Citrus General Discussion / Re: Unknown citrus pest
« on: May 23, 2023, 09:01:04 PM »
It does look like spider mites though I can't be sure. Almost everything I grow indoors gets spider mites other than typical houseplants. Outside no spider mites. The best thing to prevent them is take it outside and blast the whole plant with a house or if you can't do the put it in the bath tub and give it a good shower. Or set outside during a rain storm. Which is good for the plant not even considering spider mites. The outside sun and wind also reduce them but mainly water blasts. Neem oil will get rid of basically any insect so I would do neem oil when you have an infestation then to prevent one give the plant a shower occasionally.

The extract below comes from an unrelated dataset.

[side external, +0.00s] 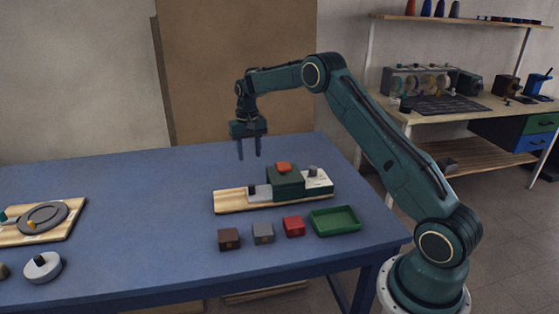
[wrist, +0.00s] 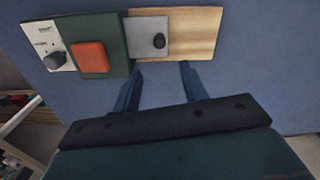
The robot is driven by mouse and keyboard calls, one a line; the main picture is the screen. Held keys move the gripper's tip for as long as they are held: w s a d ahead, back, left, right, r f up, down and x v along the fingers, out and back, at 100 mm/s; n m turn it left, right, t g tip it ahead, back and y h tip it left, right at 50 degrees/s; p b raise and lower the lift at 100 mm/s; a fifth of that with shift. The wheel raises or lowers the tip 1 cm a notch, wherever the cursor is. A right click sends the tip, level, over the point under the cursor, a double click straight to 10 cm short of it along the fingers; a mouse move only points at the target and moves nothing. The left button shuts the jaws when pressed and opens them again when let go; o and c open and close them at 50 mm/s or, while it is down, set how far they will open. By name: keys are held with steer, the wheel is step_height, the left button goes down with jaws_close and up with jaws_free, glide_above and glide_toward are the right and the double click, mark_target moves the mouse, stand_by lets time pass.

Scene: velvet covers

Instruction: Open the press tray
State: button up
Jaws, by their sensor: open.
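The press stands on a light wooden board (side external: 232,203). Its dark green block (side external: 285,186) carries an orange-red button (side external: 283,167). A grey press tray (side external: 264,196) with a dark knob shows at the block's left side; in the wrist view the tray (wrist: 142,42) and its knob (wrist: 158,40) lie to the right of the block (wrist: 117,60). My gripper (side external: 249,158) is open and empty, fingers pointing down, above the table and apart from the press. In the wrist view my gripper (wrist: 160,72) shows both fingertips just below the board's edge.
A white panel (side external: 319,182) with a grey knob is on the board's right end. In front stand brown (side external: 228,239), grey (side external: 263,233) and red (side external: 294,226) blocks and a green dish (side external: 335,221). The blue table between is clear.

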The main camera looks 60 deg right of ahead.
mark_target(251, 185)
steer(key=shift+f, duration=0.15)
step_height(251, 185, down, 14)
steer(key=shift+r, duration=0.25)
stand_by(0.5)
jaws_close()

Especially the undersides of the leaves.

It won't ship to Florida. I can only have seeds shipped.

Citrus General Discussion / Re: Unknown citrus pest
« on: May 22, 2023, 07:17:56 PM »
Can't tell from the photo. I had tiny almost invisible slugs on my container citrus in Ohio. They were eating the sap. I sprayed the whole plant with neem oil and the dirt, trunk leaves etc and got rid of them. Prior to that I tried different stuff that didn't work. The neem oil sticks and stays on the plant until it's washed off and didn't hurt the plant though after about a week I started hosing it down because it's not good for the plant to have that coating on it's leaves.

Could be something else in your case but neem oil will kill just about any small insect. Could be spider mites if it's indoors.

If you get any hybrids worth eating then hook me up

In Florida where the sun is intense basically everything grows better with full or partial shade not just citrus. In the north the opposite is usually true you want full sun because the sun is weaker far north. My citrus and bananas did better in Ohio in the summer with longer days and weaker light compared to Florida but they took a beating in the winter even with a grow light though low humidity was a factor.

Small citrus could benefit from shade but a large one shades itself. They grow with no stress in full sun especially from seed. And a lot of seed grown ones turn into tall shade trees. The smaller size is usually from rooted cuttings or grafted on semi dwarf root stock. Most citrus will get around 20 feet. Not the tallest in the forest but up there reaching the around the top of the canopy. The smaller ones in the forest will grow tall and skinny to reach the light too.

Grapes are the same. In Europe you want full sun but in Florida they do better in partial shade.

I need it. Send me the meyer x desert lime.

Swingle is a great root stock in Florida. Could probably produce edible fruit if crossed again it's not too bad but not good enough to eat. I'd like something 1/8 poncirus or something so it might be edible but may have hlb tolerance.

Used to be oranges and citrus everywhere. Impossible to find now. That's why I'm interested in things like the desert lime x meyer with high hlb tolerance.

What's wrong with swingle or Dunstan? Dunstan is probably the most edible of the cold hardy citrus. I'm more interested in hlb tolerance though. Swingle has really good cold tolerance and almost edible fruit.

Perlite is good in any soil mix keeps the soil light but tends to float to the top. Sand is heavier is the only disadvantage of sand but both should help keep the ph closer to neutral and aid drainage.

Do you have perlite in your compost mix? Admittedly it serves a similar function as sand. But citrus grows well in normal potting soil that is a mix of compost and perlite.

Sand is useful especially when you live in Florida and it's free. But it isn't necessary except on cactus and pineapples they seem to really do better with sand. Almost everything does well in normal potting soil unless it's something that needs alkaline soil. Certain grapes are the only thing that doesn't like the acidity but even a lot of grapes do well in it.

The perlite helps lessen the acidity and get air/drainage.

Never tried coffee grounds on citrus but most plants grow like crazy with them. I'd say the sand and bark is a bigger issue. With sand they will stop growing mostly due to lack of nutrients. I don't know if it's microbes or what but most plants live mulch but mulch slows citrus growth too.

Junk dirt. When you plant almost anything dig a big hole fill it with potting soil. Mix a little of the existing sand into the mix. Or use perlite and peat for potting soil.

Citrus don't like mulch either. It won't kill them but they don't do well with it so those bark chunks are not good either. I will say sugar bell leaves seem to be a little lighter than other citrus though.

Citrus like sandy soil but the Florida dirt being pure sand is junk unless a lot of compost is added.